_WHAT TO PRODUCE:_ Copy out each line below that has the word "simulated" in it.

_INPUT ROWS:_
[Start]

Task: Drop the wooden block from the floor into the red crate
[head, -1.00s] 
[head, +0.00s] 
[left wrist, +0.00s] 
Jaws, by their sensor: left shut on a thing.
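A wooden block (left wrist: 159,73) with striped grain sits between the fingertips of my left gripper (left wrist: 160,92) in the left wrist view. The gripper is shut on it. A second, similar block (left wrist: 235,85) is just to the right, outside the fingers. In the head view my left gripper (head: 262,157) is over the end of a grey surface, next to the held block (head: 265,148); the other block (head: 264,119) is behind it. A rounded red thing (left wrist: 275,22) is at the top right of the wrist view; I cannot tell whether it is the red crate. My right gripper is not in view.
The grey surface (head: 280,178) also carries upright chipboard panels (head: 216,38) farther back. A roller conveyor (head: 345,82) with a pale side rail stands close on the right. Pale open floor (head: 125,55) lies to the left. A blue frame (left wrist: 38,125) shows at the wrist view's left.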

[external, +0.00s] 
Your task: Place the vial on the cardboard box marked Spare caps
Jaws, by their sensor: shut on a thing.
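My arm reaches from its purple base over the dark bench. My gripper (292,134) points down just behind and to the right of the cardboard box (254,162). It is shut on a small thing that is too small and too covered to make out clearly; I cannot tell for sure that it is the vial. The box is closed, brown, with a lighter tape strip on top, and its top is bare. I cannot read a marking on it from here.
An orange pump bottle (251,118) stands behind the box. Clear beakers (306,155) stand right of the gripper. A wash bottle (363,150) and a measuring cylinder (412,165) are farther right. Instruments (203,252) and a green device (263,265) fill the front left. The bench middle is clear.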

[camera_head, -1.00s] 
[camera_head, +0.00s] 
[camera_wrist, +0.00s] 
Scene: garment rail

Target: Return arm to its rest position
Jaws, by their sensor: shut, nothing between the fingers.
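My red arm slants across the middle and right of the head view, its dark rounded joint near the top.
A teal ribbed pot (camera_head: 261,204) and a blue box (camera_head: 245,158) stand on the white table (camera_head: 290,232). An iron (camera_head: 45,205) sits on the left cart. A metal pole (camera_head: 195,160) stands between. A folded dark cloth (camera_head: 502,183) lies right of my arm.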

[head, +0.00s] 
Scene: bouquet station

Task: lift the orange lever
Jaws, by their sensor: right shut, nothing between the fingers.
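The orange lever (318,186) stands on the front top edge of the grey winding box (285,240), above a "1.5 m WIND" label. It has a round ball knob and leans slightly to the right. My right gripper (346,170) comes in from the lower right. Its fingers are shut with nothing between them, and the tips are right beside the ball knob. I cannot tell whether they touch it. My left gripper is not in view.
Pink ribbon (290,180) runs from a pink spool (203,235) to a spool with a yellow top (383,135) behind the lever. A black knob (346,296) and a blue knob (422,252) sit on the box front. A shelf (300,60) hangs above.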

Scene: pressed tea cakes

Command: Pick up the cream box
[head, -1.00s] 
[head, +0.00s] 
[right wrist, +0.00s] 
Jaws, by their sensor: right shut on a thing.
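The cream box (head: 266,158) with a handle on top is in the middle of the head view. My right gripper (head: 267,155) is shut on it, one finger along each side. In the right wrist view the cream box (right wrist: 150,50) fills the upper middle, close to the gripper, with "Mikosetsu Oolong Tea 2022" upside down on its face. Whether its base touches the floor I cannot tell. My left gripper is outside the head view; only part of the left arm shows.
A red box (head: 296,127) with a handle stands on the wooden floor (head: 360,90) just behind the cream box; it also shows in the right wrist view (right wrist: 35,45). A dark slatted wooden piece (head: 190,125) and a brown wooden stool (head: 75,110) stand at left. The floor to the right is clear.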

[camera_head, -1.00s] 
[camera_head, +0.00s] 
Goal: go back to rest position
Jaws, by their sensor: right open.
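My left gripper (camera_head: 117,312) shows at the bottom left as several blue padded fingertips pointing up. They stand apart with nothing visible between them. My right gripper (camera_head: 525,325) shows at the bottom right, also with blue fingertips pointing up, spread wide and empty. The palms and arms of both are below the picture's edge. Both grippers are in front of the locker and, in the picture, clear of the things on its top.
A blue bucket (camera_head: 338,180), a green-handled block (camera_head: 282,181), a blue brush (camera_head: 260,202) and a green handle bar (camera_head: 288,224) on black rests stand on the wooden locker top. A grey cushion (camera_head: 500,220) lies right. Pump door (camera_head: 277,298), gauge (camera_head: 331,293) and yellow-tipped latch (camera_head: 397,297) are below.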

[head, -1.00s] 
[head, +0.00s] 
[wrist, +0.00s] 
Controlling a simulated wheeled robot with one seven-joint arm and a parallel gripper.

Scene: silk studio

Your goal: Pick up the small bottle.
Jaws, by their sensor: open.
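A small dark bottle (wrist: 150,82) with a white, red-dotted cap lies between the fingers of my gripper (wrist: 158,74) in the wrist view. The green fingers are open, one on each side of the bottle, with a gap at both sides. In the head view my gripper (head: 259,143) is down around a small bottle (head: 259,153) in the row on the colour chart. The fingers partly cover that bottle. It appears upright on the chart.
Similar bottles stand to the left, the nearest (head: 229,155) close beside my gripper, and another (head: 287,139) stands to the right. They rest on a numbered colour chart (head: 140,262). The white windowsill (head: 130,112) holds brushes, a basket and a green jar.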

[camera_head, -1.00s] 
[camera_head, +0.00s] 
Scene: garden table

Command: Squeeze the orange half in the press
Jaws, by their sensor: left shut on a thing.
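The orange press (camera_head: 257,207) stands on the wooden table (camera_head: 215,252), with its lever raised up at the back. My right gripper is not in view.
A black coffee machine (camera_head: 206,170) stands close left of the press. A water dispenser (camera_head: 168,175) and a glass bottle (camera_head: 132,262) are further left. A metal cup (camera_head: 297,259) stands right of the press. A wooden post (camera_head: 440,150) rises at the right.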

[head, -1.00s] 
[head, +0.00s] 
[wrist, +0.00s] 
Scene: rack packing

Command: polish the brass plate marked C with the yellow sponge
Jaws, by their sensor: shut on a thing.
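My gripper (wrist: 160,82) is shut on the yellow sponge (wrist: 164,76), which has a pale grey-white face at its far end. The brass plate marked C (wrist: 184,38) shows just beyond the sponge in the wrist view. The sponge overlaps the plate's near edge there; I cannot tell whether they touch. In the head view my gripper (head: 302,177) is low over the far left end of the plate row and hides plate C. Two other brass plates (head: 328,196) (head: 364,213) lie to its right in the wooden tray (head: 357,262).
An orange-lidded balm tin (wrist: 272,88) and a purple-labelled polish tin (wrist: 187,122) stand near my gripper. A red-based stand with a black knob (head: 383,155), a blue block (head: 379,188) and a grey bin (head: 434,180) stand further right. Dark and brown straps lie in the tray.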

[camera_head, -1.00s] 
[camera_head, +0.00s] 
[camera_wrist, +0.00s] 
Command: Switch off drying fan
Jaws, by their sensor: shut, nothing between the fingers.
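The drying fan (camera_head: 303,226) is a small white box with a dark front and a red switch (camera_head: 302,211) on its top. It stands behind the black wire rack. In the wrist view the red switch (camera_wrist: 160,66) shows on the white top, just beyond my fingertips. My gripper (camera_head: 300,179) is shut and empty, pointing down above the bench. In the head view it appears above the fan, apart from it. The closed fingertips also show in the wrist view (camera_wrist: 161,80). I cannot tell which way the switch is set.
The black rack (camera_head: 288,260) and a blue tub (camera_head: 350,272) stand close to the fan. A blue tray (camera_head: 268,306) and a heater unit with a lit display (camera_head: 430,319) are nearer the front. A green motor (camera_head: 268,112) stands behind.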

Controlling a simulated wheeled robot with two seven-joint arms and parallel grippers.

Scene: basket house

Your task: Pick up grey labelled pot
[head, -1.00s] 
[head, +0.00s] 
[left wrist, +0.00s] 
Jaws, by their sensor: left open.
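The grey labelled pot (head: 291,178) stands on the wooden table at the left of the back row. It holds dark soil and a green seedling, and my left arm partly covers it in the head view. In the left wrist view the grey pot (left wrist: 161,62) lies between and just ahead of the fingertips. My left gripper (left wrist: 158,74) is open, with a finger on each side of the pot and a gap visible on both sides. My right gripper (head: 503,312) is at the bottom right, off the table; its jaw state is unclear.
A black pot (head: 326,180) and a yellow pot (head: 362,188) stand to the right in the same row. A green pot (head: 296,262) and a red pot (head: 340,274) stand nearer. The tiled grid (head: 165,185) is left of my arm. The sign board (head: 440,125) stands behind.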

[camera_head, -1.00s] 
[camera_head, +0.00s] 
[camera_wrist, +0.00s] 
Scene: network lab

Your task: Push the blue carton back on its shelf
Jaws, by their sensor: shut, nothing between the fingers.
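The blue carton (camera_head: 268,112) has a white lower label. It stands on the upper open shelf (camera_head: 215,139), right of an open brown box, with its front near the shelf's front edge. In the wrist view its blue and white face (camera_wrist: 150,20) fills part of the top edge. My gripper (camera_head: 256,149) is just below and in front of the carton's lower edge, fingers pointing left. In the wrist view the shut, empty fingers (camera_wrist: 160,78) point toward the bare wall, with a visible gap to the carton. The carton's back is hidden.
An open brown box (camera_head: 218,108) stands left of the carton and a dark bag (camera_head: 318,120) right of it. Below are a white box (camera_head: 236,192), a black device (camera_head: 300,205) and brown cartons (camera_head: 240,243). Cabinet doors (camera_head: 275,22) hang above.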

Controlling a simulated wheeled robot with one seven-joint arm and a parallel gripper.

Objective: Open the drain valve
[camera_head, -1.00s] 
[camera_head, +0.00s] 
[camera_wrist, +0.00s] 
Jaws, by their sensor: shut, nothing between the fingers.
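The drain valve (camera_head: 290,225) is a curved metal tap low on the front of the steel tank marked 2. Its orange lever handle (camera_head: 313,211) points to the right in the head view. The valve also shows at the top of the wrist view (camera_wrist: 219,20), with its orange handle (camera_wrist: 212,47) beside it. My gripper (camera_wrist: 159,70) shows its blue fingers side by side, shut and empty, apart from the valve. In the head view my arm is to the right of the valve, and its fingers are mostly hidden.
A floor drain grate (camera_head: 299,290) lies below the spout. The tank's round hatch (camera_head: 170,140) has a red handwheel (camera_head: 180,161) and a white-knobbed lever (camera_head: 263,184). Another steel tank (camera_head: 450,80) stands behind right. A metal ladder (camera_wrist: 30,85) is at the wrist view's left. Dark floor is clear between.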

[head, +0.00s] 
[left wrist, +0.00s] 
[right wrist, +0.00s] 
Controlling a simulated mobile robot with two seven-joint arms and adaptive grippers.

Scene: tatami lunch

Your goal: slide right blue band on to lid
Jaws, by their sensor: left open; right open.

[End]

_SOLUTION FOR THIS TASK:_
Controlling a simulated wheeled robot with one seven-joint arm and a parallel gripper.
Controlling a simulated wheeled robot with two seven-joint arms and parallel grippers.
Controlling a simulated wheeled robot with one seven-joint arm and a parallel gripper.
Controlling a simulated mobile robot with two seven-joint arms and adaptive grippers.

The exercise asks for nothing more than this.